Solitons are stationary, spherically symmetric ground-state solutions of the Schrödinger–Poisson equation. They appear as a central flat density, as opposed to the cuspy inner density of NFW haloes. Solitons exhibit a time-variable centre offset (1 kpc) referred to as the soliton random walk, which arises from wave interference (Schive et al. 2020). This random walk has a timescale of approximately 100 Myr (Schive et al. 2020), which is too large to affect the lensing systems that we observe. Solitons are typically characterised by a single parameter, M_s, the soliton mass. The so-called soliton–halo relation expresses the soliton mass in terms of its host halo and redshift. This relation was first identified in cosmological simulations (Schive et al. 2014). More recent studies (Liao et al. 2024) confirm that it takes the form $M_s\propto m_{\psi }^{-1}{(1+z_h)}^{1/2}{M}_h^{1/3}$, where m_ψ is the axion mass, M_h is the halo mass, and z_h is its redshift. Although this relation has been confirmed by other studies, some results suggest different relations, such as M_s ∝ M_h^5/9(Mocz et al. 2017). A large scatter in the soliton–halo relation has been reported, suggesting that the relation may not be universal and remains an open question. For the remainder of this work, we assume a soliton–halo relation as found by Schive et al. (2014) (M_s ∝ M_h^1/3), specifically in the form reported by Liao et al. (2024), since their simulations cover higher halo masses that had not been explored in previous works.
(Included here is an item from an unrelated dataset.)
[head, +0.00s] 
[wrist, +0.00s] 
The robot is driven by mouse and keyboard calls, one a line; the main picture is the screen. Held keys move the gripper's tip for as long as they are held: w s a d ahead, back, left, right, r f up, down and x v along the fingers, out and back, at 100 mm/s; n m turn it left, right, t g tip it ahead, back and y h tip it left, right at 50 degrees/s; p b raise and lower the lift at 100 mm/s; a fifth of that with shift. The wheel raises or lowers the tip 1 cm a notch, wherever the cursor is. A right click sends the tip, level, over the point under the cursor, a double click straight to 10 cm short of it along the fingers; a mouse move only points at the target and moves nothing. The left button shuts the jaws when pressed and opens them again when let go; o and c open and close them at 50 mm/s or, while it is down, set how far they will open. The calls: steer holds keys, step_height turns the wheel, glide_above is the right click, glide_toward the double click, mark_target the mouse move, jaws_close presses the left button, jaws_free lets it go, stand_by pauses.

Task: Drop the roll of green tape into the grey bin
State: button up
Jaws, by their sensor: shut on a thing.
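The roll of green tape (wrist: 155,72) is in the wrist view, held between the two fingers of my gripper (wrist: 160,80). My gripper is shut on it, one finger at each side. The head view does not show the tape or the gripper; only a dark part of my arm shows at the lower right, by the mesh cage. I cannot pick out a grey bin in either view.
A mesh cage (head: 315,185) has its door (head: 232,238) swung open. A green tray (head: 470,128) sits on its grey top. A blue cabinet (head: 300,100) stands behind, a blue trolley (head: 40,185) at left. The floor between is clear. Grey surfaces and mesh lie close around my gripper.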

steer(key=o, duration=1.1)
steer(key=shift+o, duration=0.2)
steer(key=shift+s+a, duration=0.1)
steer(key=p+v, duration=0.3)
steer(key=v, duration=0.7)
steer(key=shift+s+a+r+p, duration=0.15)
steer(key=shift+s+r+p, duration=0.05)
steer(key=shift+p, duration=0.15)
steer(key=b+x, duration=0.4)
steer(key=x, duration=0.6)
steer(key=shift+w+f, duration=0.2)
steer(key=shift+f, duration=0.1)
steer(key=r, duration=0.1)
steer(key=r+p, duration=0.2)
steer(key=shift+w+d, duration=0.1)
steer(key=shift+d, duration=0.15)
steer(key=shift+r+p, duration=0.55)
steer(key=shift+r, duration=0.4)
The soliton mass density profile is given by

$$\begin{array}{c}\hfill {\rho }_{\mathrm{sol}}(r)=\frac{{\rho }_c}{{(1+0.091{\left(\frac{r}{r_c}\right)}^2)}^8},\end{array}$$(14)

where

$$\begin{array}{c}\hfill {\rho }_c=0.019{\left(\frac{m{c}^2}{{10}^{-22}\mathrm{eV}}\right)}^{-2}{\left(\frac{r_c}{\mathrm{kpc}}\right)}^{-4}{M}_{\odot }{\mathrm{pc}}^{-3}.\end{array}$$(15)

The radius r_c is defined as the distance at which the density drops to half its central value.

The smooth component of the FDM model mass density profile, as shown in Fig. 1, is then

Fig. 1. Radial profile of an FDM halo (Mh = 7 × 1011 M⊙ and mψ = 10−22 eV at z = 0.9), neglecting quantum fluctuations (solid black line). The inner profile of the halo is dominated by the soliton structure (dot-dashed red line). At r = rsol, the profile transitions to a standard NFW dark matter halo (dashed blue line). The radial variance of the fluctuations, given by Eq. (21) (dot-dashed grey line) is shown in arbitrary units.

$$\begin{array}{c}\hfill {\rho }_{\mathrm{FDM}}(r)\simeq \{\begin{array}{cc}{\rho }_{\mathrm{sol}}(r)\hfill & r<r_{\mathrm{sol}}\hfill \\ {\rho }_{\mathrm{NFW}}(r)\hfill & r>r_{\mathrm{sol}},\hfill \end{array}\end{array}$$(16)

where r_sol is the transition radius between models, which can be found numerically from the condition ρ_sol(r_sol)=ρ_NFW(r_sol). It is typically a few times r_c: 2.5 ≲ r_sol/r_c ≲ 3.5 (Mocz et al. 2017); Chiang:2021uvt; Furlanetto:2024qsb.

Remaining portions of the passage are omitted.